(Description of the task) Copy out exactly the lines from the one holding "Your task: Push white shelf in" through the one holding "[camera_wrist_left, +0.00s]", ends included; omit images.

(Data shown)

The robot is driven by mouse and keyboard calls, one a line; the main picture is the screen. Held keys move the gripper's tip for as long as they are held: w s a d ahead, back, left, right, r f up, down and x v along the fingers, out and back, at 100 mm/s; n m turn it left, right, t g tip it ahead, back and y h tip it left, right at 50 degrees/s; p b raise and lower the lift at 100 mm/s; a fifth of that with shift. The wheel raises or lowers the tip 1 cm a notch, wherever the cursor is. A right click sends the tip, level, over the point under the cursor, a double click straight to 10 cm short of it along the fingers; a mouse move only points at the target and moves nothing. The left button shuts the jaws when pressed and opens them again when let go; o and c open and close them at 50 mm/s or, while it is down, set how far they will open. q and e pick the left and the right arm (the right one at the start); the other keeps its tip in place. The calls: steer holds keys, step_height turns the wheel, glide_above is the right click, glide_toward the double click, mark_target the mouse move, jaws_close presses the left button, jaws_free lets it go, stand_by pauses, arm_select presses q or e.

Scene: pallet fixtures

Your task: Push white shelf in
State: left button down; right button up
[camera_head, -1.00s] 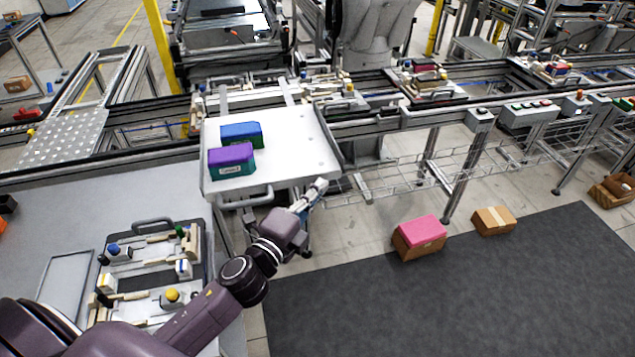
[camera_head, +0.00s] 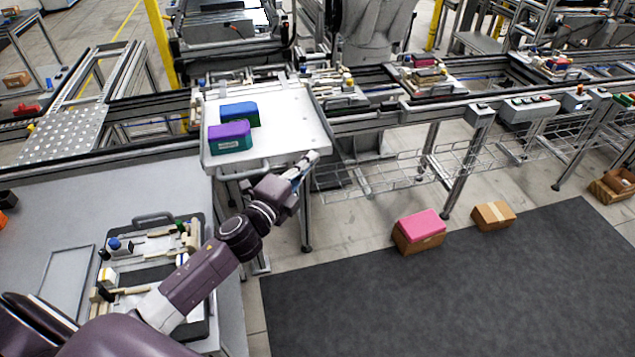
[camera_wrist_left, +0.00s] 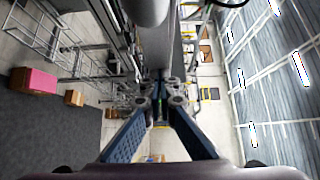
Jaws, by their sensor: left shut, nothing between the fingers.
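The white shelf (camera_head: 285,125) is a flat pull-out tray in the conveyor frame, with a handle on its front edge. A purple-topped box (camera_head: 230,137) and a blue-topped box (camera_head: 240,113) stand on its left part. My left gripper (camera_head: 312,157) is shut and empty at the shelf's front right corner, close against the front edge. I cannot tell whether it touches. The left wrist view shows its blue fingers converging (camera_wrist_left: 160,112). My right gripper is in neither view.
A worktable (camera_head: 130,195) with a fixture pallet (camera_head: 150,260) stands on the left. A pink-topped box (camera_head: 419,231) and a brown box (camera_head: 493,215) lie on the floor by the dark mat (camera_head: 450,290). Conveyor rails run behind the shelf.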

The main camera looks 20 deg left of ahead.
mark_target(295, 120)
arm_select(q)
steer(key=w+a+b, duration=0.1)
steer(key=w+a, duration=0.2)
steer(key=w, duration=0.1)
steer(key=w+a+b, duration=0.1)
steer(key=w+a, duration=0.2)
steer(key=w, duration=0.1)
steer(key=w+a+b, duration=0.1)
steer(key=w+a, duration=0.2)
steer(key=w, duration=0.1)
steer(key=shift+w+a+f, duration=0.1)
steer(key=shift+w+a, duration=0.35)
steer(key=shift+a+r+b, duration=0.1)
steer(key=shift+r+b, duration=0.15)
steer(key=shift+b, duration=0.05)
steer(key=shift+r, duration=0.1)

(Finished task)
Your task: Push white shelf in
State: left button down; right button up
[camera_head, -1.00s] 
[camera_head, +0.00s] 
[camera_wrist_left, +0.00s] 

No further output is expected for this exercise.